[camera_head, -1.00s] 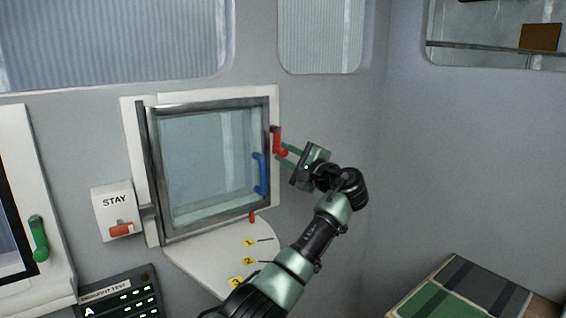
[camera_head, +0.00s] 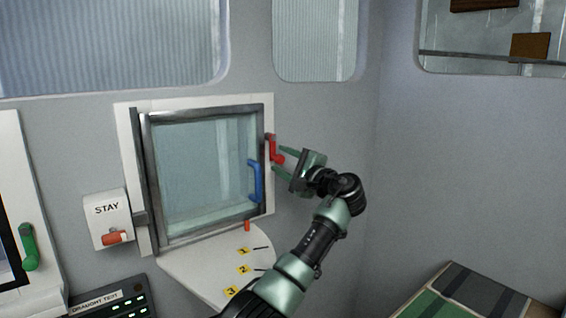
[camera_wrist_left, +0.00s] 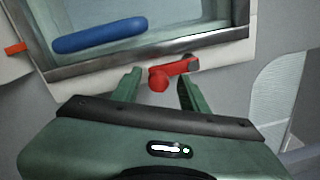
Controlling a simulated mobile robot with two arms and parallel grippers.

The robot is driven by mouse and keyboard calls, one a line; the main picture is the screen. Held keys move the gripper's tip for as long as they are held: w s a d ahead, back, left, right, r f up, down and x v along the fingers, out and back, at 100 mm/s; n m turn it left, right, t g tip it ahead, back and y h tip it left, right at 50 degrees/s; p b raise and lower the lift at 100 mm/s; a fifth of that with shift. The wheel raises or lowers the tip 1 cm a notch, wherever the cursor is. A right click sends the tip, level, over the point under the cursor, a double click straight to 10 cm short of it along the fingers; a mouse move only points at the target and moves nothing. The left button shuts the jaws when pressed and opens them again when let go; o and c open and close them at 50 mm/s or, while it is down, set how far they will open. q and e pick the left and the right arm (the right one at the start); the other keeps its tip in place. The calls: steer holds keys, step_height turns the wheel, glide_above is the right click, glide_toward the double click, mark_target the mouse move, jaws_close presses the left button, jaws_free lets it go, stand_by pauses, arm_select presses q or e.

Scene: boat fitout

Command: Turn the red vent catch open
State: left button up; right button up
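The red vent catch (camera_head: 272,149) sits on the right side of the vent's frame, its handle end hanging down in the head view. In the left wrist view the red catch (camera_wrist_left: 173,72) shows a round knob end toward me and an arm running right to a dark mount. My left gripper (camera_head: 280,160) is just right of the catch, its fingers spread. In the wrist view the left gripper (camera_wrist_left: 157,80) is open, with the knob in the gap near the fingertips and no clear contact. The glazed vent (camera_head: 205,170) looks shut. My right gripper is not in view.
A blue handle (camera_head: 255,181) is on the vent's right side. Below is a white quadrant plate (camera_head: 205,270) with numbered yellow tags and an orange peg (camera_head: 247,225). A STAY box (camera_head: 107,218) with an orange lever stands left. Bare wall lies to the right.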

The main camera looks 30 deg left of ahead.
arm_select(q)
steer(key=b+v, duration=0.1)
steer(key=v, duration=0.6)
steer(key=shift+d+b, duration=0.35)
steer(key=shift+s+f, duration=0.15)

Prompt: Return the listing above in full and without alteration, excluding its pictures.

Output of the exercise:
[camera_head, -1.00s] 
[camera_head, +0.00s] 
[camera_wrist_left, +0.00s] 
Controlling a simulated mobile robot with two arms and parallel grippers.

The robot is driven by mouse and keyboard calls, one a line; the main picture is the screen. Held keys move the gripper's tip for as long as they are held: w s a d ahead, back, left, right, r f up, down and x v along the fingers, out and back, at 100 mm/s; n m turn it left, right, t g tip it ahead, back and y h tip it left, right at 50 degrees/s; p b raise and lower the lift at 100 mm/s; a fifth of that with shift. The wheel raises or lowers the tip 1 cm a notch, wherever the cursor is. A right click sends the tip, level, over the point under the cursor, a double click straight to 10 cm short of it along the fingers; a mouse move only points at the target and moves nothing. The left button shuts the jaws when pressed and opens them again when let go; o and c open and close them at 50 mm/s or, while it is down, set how far they will open. q and e pick the left and the right arm (the right one at the start); the other keeps its tip in place. The calls: steer holds keys, step_height turns the wheel, glide_above is the right click, glide_toward the double click, mark_target the mouse move, jaws_close presses the left button, jaws_free lets it go, stand_by pauses, arm_select presses q or e.

Scene: boat fitout

Command: Turn the red vent catch open
State: left button up; right button up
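The red vent catch (camera_head: 272,149) sits on the right side of the vent's frame, its handle end hanging down in the head view. In the left wrist view the red catch (camera_wrist_left: 173,72) shows a round knob end toward me and an arm running right to a dark mount. My left gripper (camera_head: 280,160) is just right of the catch, its fingers spread. In the wrist view the left gripper (camera_wrist_left: 157,80) is open, with the knob in the gap near the fingertips and no clear contact. The glazed vent (camera_head: 205,170) looks shut. My right gripper is not in view.
A blue handle (camera_head: 255,181) is on the vent's right side. Below is a white quadrant plate (camera_head: 205,270) with numbered yellow tags and an orange peg (camera_head: 247,225). A STAY box (camera_head: 107,218) with an orange lever stands left. Bare wall lies to the right.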

The main camera looks 30 deg left of ahead.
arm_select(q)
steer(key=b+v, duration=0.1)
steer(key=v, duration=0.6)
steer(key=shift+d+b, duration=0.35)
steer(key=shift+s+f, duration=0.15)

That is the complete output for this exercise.